Cardons Gobbo et pain au blé truffier cuisinés ensemble, épinards

Coquillages et brocolettis rafraîchis, condiment iodé

Plat au choix :

Loup de Méditerranée au fenouil, agrumes du mentonnais

Agneau de lait fermier, rougette et petit épeautre

Fromages affinés

Dessert à la carte :

Soufflé chaud à la mangue et fruits de la passion, sorbet au poivre rose.
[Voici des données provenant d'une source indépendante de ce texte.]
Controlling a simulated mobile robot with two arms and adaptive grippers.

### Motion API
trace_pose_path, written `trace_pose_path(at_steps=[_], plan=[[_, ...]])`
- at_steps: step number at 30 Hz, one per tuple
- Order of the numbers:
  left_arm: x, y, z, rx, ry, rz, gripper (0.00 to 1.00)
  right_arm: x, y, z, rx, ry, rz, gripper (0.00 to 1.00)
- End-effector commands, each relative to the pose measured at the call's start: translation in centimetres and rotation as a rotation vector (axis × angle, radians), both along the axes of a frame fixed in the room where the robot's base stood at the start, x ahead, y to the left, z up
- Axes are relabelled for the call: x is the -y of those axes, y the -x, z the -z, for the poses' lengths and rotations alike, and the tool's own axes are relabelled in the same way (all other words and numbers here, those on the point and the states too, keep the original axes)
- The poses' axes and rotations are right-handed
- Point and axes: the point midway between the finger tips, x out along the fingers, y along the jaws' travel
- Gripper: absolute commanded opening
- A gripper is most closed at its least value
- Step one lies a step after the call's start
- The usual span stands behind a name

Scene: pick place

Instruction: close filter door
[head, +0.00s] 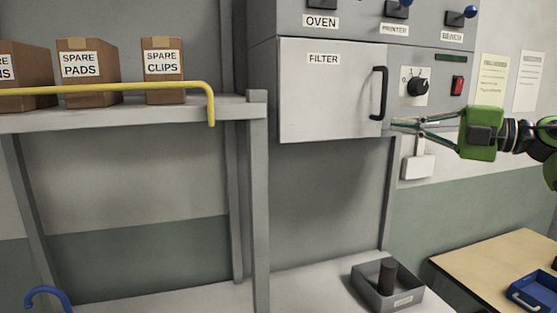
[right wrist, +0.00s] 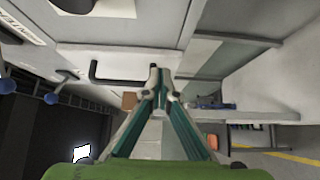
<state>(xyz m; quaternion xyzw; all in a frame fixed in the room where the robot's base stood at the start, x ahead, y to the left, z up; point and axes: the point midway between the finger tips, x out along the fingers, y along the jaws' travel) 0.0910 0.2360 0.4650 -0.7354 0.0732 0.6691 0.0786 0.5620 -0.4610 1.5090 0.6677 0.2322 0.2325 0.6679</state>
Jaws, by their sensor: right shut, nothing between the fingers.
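The filter door (head: 325,95) is a light grey panel labelled FILTER with a black vertical handle (head: 378,93) near its right edge. In the head view it looks shut or almost shut against the grey cabinet; I cannot tell whether a small gap is left. My right gripper (head: 396,125) is shut and empty, its tips close to the lower right corner of the door, below the handle. I cannot tell whether they touch it. In the right wrist view the closed fingertips (right wrist: 155,70) are beside the handle (right wrist: 118,74). My left gripper is not in view.
A dial (head: 417,87) and a red switch (head: 458,86) sit right of the door. A shelf (head: 190,112) with boxes and a yellow rail (head: 130,86) stands left. A grey tray (head: 410,298) with a dark cylinder (head: 387,276) is below.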

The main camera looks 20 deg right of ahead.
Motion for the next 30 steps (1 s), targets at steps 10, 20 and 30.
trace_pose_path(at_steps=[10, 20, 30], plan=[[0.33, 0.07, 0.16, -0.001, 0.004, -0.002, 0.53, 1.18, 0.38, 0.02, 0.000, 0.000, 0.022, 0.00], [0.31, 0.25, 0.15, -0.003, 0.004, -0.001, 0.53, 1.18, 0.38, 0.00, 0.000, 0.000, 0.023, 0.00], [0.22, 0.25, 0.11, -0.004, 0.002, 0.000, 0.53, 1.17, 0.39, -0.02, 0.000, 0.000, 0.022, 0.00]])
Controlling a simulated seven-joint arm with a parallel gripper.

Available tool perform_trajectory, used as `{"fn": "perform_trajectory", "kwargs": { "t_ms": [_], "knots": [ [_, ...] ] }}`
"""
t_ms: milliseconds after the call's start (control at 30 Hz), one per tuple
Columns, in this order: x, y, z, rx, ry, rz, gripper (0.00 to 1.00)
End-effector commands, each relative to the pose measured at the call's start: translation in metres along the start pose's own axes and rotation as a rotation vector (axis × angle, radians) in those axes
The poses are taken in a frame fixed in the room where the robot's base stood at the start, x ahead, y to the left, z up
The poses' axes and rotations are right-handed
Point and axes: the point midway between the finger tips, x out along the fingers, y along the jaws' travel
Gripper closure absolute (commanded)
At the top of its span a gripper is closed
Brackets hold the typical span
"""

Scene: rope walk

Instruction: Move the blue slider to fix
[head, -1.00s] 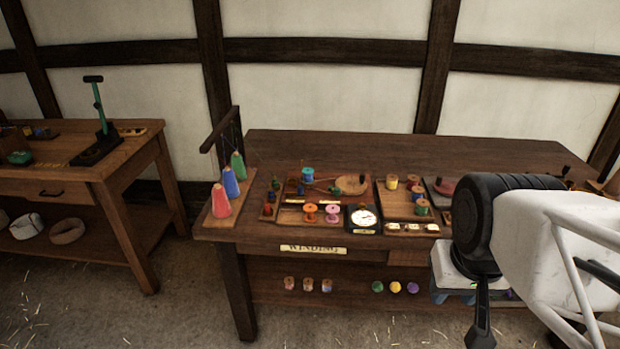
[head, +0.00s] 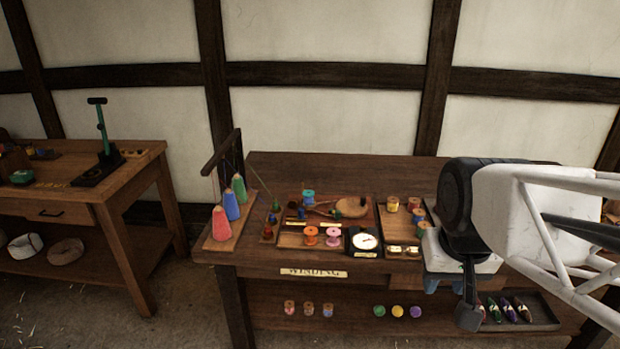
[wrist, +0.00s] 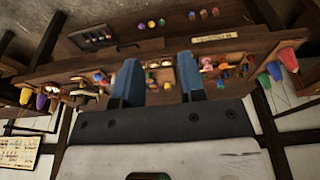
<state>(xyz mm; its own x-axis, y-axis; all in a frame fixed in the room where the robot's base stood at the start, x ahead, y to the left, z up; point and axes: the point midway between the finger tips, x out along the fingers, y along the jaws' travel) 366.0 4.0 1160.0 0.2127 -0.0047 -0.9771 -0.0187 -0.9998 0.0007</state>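My gripper (head: 446,286) is in front of the right half of the winding bench (head: 480,170), and my arm hides part of the bench. In the wrist view my gripper (wrist: 158,64) shows two blue fingers set wide apart, with nothing held between them. A winding board on the bench carries a blue spool (head: 308,196), a wooden paddle-shaped piece (head: 351,206) and small coloured parts. I cannot make out which part is the blue slider, nor any "fix" mark, at this size.
Red, blue and green cones (head: 221,224) stand at the bench's left end. Orange and pink spools (head: 311,236), a white dial (head: 364,241) and a spool tray (head: 392,227) sit near its front. The lower shelf holds spools, balls and a shuttle tray (head: 540,311). Another bench stands left.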

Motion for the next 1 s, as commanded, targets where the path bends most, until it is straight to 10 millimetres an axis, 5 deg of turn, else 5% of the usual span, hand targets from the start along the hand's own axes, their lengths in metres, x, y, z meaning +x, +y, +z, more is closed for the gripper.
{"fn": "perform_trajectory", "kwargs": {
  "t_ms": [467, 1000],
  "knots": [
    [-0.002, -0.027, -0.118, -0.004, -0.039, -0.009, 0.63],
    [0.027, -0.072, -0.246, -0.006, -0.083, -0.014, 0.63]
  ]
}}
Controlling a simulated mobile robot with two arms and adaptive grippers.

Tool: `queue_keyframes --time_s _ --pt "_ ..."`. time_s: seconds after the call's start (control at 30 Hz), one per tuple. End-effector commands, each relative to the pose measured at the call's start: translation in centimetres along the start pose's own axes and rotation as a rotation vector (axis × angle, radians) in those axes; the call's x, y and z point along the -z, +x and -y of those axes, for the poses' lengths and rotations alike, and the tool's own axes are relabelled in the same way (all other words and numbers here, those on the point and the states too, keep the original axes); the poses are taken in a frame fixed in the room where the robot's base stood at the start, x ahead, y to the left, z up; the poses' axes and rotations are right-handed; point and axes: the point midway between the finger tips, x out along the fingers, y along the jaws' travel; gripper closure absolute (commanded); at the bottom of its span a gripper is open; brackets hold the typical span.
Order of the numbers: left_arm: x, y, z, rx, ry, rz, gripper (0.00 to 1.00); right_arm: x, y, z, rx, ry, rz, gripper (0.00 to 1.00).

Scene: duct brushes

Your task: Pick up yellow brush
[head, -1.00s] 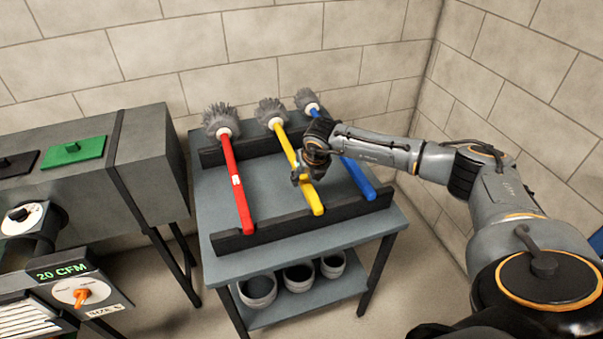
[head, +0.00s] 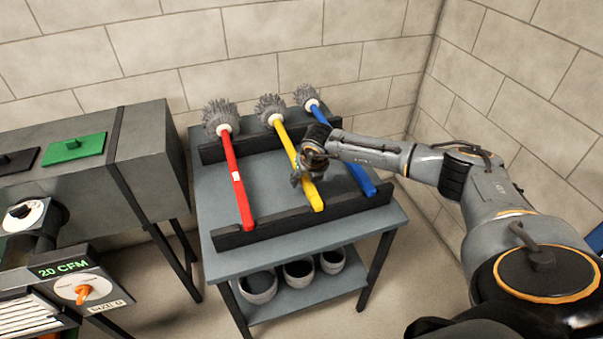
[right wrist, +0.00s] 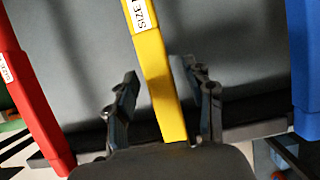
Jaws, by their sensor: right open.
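The yellow brush (head: 285,142) lies across two black rails on the grey table, its grey bristle head at the back and its handle end at the front. My right gripper (head: 298,181) is at the front part of its handle. In the right wrist view, the yellow handle (right wrist: 157,75) with a size label runs between the two fingers of my open right gripper (right wrist: 160,105), with gaps on both sides. My left gripper is not in view.
A red brush (head: 236,178) lies to the left and a blue brush (head: 358,174) to the right, on the same rails. Several grey cups stand on the lower shelf (head: 308,296). A grey duct (head: 150,155) stands left of the table.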

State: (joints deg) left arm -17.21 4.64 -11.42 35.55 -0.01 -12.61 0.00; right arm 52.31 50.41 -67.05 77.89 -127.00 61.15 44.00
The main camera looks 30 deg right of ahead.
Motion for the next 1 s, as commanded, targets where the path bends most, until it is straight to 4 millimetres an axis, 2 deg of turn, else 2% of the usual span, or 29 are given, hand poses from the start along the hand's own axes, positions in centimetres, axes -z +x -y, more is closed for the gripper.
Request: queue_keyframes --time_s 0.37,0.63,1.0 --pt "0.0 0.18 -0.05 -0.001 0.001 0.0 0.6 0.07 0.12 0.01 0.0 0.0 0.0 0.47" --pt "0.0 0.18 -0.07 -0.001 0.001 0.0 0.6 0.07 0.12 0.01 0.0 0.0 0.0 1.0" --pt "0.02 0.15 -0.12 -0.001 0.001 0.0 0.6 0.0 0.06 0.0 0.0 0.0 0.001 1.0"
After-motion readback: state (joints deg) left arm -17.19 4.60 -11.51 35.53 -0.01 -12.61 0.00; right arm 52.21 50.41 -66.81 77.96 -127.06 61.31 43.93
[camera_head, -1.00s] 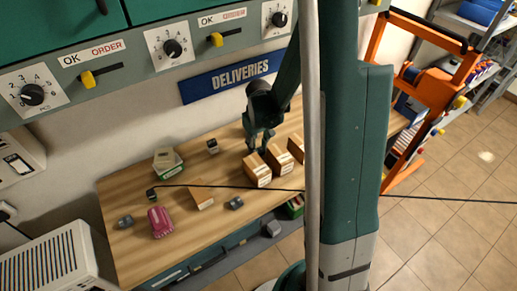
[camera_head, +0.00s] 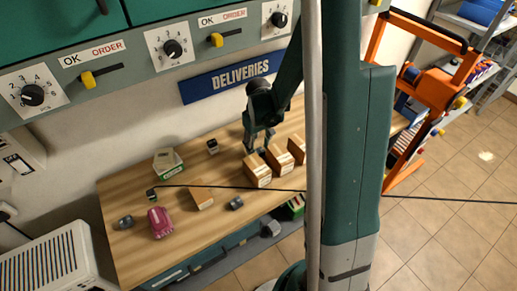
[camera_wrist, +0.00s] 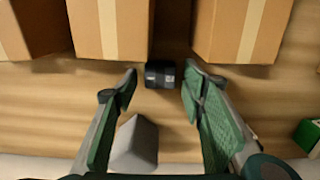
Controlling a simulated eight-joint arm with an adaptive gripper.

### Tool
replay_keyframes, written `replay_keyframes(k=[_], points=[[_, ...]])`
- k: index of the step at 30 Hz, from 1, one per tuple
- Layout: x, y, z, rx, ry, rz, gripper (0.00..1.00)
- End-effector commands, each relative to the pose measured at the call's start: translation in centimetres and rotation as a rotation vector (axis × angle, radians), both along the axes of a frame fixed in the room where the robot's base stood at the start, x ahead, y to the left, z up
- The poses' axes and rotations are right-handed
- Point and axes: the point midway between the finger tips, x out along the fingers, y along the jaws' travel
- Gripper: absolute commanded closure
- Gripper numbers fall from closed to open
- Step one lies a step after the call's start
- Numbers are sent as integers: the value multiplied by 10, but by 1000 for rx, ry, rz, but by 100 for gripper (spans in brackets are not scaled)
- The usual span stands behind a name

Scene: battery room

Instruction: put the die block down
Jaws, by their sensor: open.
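My gripper (camera_head: 261,149) is low over the wooden worktop, behind the cardboard boxes. In the wrist view my gripper (camera_wrist: 160,80) is open, with a finger on each side of a small dark block (camera_wrist: 160,74) with pale marks. I take this to be the die block. It appears to rest on the worktop, with a visible gap to each fingertip. It lies close to the gap between two boxes. In the head view I cannot make it out clearly by the fingers.
Cardboard boxes (camera_head: 257,170) stand beside my gripper. A grey block-like shape (camera_wrist: 135,145) shows between the fingers. The worktop (camera_head: 185,225) also holds a green-and-white box (camera_head: 168,163), a pink object (camera_head: 159,222) and several small dark items. A dark cable crosses the head view.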

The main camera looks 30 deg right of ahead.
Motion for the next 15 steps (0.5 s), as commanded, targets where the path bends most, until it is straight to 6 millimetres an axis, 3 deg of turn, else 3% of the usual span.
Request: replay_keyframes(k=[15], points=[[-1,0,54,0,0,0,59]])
Poire Passe-crassane fondante, en pickles, crème glacée gingembre.

L’équipe :

Chef de cuisine : Dominique Lory

Chef pâtissier : Sandro Micheli

Directeur du restaurant : Michel Lang

Sommelier : Noël Bajor

Le contexte :

Il y a trente ans, le Louis XV a été confié à Alain Ducasse par le Prince Rainier (Mai 87) et a obtenu ses trois étoiles en 1990. La salle du Louis XV qui donne sur la place du Casino a été totalement rénovée en 2015, mixant les éléments historiques (miroirs, plafonds, boiseries du 19ème..) à la modernité d’une salle et d’un mobilier qui réinventent le service à table. Pendant un an, le restaurant déménage dans l’aile Rotonde, face à la mer, le temps de terminer les travaux (en ce moment le hall), et toutes les équipes réintégreront fin 2018 la salle du Louis XV et des cuisines entièrement rénovées.